We must hear his finger-point condemnation and accept our parts in the evil of the world. We bear a sense of guilt for whatever part our silence adds to the horror or where our piece of the material chain means some child is abused in factory work. We have to accept that our preference for ignoring the stories behind our goods and products is merely a way of escaping reality, it doesn’t change that reality for people who are suffering.
There comes a time when we must realize that however innocent our behavior is, we are all accomplices in the ways of human and that we deserve the harsh judgment of the prophets. We can appreciate their longing for justice to be restores and people healed. WE TOO long for a time when wars will cease and people will stop hurting each other.
All this prophetic judgment leads us to a final question;
WHERE IS THE JOY in this 3rd Sunday of advent? Where can we look for the joy of the pink candle in the midst of the longing for wholeness, justice and peace on earth?

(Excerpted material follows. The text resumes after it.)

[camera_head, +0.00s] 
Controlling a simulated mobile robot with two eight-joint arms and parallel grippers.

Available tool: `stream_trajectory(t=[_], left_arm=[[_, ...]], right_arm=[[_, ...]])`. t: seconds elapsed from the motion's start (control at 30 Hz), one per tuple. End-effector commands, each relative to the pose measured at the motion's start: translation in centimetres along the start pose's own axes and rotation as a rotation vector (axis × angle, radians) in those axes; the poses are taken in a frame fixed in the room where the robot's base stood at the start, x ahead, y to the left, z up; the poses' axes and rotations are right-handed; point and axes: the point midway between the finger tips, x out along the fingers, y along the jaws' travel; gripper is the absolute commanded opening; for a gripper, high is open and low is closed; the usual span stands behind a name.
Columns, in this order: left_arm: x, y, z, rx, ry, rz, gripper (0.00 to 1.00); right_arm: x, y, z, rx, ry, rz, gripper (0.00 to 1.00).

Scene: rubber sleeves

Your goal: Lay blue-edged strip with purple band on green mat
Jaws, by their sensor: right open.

Joy comes for Zephaniah as he looks ahead to a remnant being preserved from the destruction that will come.
Joy comes as we realize “God comes and is WITH US, Immanuel, and God’s presence among God’s peple makes all the difference.
Joy comes from our hope, that life will not always be held captive by evil and that we will and DO glimpse moments when people act with love.

1. We know there are times when compassion rules the day
2. When giving triumphs over stealing
3. When life is more important that killing and
4. Love overcomes hate.
Our joy is rooted in the experience of the life that is born at Christmas.

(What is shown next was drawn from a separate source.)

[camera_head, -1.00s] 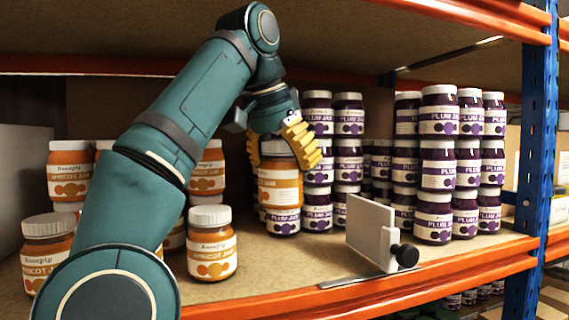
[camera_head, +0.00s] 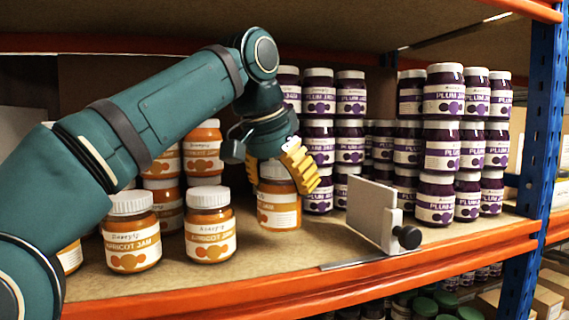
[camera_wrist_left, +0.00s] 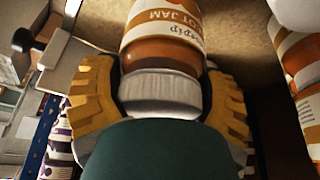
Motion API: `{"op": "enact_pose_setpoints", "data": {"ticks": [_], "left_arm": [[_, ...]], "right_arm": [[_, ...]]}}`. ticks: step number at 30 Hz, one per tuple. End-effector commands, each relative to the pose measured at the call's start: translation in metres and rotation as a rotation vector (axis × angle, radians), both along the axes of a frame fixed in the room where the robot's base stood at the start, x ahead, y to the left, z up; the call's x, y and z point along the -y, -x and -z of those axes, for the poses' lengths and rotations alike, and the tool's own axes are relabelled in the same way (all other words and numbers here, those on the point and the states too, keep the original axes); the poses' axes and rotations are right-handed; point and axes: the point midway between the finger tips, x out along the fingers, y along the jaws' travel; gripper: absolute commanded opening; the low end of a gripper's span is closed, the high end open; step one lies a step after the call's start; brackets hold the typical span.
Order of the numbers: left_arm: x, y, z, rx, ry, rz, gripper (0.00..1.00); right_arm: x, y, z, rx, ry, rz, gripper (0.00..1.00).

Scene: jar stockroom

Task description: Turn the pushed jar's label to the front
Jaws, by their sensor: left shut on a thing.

In the Victoria and Albert Museum in London, is a statue about 19” high of the Virgin and Child. I read that it was purchased in 1858 in Paris and is made very simply. No one knows who made it.
When people see it they laugh. People laugh because the child is laughing. The baby Jesus is looking at you as you look at him, and HE IS LAUGHING. Joy to the world, the Lord has come.

Our joy is rooted in the Christ who is, who was, and who is to come. It’s not that we have escaped most of the horror of the world, but that the horror can be stopped each time someone experiences the God in our midst and repents, TURNS around, and lives differently. Only God can intiative that kind of redemption. Our joy is in knowing that God Rules and reaches out thru people like us to bring change.

That’s the joy we see and it’s where our hope lies. That our simple acts of kindness multiplied by God’s endless love, can make a difference. When lives are restored to right relationship with God, new life is born.

We need the PINK candle to remind us of joy even when we are experiencing the hopelessness of evil.

‘but’ if you will allow me one more question;
We might ask, is that all there is? The HOPE of joy while we wait?
Actually, there IS more.

It is the picture Zephaniah paints of God’s Joy, “God as the one who bursts into song with joy over God’s beloved: (v. 17-18) “GOD will rejoice OVER YOU with gladness, GOD will renew you in his love; GOD will exult over you with loud singing.”
This is not God at a distance but God so intentionally involved in humanity that Divine Love is birthed into a human and IT – GIVES - GOD – JOY!.

Picture the scene in pink if you will, God, laughing with us in delightful joy.

The God who knows us so well that God forgives our Unfaithfulness and our love affair with things,
God forgives our complacency and corruption,
God’ forgives all the injustice of the ages,
EVEN the execution of the gift of Jesus.

THIS God rejoices when relationship is restored between human and The Divine.
THIS God rejoices when we act with love and we allow
DIVINE COMPASSION to be BORN IN US.

THIS is our wonderful God, the source of our Joy, because we are the source of God’s joy.